(DIRECTIVE):
Everything from the line containing "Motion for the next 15" through the last line of the records below should be printed exactly, please, and nothing else.

[Begin DATA PROVIDED]

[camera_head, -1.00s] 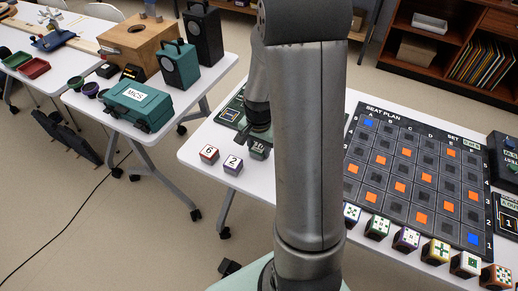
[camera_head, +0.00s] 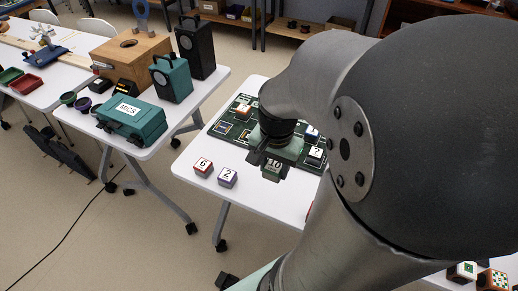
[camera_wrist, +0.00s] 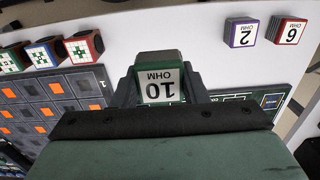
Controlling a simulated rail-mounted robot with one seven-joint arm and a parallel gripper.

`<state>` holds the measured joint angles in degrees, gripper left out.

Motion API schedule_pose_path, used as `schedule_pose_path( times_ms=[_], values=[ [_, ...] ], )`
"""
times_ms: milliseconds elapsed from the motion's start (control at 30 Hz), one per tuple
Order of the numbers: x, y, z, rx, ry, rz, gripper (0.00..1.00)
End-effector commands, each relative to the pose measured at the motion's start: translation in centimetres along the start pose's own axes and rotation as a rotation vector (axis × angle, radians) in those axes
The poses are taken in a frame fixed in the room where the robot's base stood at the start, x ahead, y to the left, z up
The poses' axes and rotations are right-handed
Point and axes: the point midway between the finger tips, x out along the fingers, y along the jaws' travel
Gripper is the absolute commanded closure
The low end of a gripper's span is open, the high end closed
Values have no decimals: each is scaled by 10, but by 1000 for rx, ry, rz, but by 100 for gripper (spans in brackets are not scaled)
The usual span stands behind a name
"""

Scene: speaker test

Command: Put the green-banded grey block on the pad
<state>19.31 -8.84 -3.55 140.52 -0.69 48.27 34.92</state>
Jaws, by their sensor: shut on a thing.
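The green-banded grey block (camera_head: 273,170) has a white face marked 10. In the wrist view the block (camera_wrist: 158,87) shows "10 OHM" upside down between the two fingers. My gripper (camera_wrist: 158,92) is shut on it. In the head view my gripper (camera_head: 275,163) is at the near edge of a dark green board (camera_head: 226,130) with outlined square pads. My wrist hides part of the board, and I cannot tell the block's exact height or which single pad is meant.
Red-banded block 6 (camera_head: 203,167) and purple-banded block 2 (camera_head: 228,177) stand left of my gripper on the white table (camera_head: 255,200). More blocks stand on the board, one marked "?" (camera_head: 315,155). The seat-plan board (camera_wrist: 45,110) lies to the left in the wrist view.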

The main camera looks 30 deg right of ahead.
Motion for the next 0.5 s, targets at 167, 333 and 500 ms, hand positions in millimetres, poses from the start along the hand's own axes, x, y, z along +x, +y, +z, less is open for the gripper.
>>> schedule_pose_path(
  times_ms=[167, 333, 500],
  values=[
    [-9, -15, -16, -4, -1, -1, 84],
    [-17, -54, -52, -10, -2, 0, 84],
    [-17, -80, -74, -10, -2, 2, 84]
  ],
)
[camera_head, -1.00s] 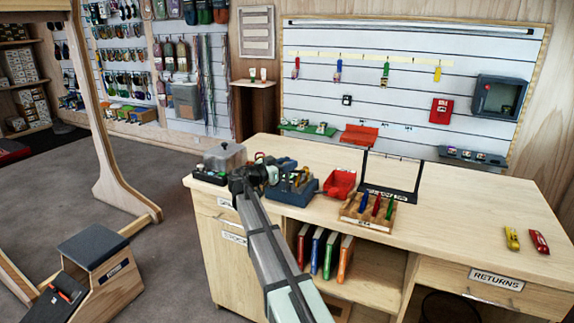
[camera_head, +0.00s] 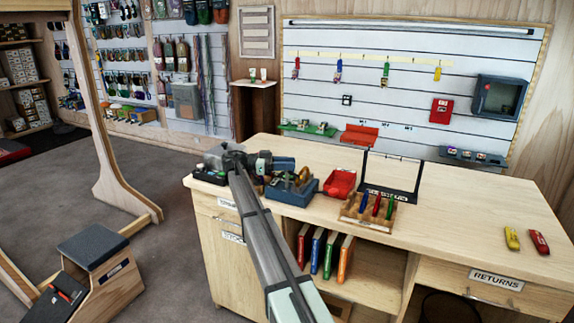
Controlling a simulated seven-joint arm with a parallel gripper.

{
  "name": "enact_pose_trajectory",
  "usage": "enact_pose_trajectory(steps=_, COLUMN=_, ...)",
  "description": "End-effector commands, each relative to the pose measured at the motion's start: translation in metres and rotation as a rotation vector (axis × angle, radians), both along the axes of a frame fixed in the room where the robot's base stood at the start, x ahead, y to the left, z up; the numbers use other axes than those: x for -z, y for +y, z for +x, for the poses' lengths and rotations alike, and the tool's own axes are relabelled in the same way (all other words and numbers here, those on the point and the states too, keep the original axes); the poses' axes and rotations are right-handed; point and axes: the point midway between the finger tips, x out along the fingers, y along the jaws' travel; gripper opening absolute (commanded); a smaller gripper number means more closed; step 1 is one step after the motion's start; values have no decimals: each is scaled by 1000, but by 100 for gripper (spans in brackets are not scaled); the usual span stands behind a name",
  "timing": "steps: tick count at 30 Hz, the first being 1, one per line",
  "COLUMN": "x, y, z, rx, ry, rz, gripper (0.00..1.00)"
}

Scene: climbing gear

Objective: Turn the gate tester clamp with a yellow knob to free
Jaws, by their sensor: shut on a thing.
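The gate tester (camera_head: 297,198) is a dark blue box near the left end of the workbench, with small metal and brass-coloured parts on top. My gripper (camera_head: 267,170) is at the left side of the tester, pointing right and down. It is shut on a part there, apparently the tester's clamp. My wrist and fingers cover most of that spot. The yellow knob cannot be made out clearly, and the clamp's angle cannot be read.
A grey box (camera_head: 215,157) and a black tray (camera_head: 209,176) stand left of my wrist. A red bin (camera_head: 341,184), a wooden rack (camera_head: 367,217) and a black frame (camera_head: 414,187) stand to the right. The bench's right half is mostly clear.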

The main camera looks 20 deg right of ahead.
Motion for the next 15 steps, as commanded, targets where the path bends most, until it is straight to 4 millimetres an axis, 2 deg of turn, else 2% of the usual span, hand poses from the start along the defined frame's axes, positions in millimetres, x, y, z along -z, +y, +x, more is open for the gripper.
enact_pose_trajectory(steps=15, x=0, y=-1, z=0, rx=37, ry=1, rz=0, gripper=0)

[End DATA PROVIDED]

(EXERCISE RESPONSE):
Motion for the next 15 steps, as commanded, targets where the path bends most, until it is straight to 4 millimetres an axis, 2 deg of turn, else 2% of the usual span, hand poses from the start along the defined frame's axes, positions in millimetres, x, y, z along -z, +y, +x, more is open for the gripper.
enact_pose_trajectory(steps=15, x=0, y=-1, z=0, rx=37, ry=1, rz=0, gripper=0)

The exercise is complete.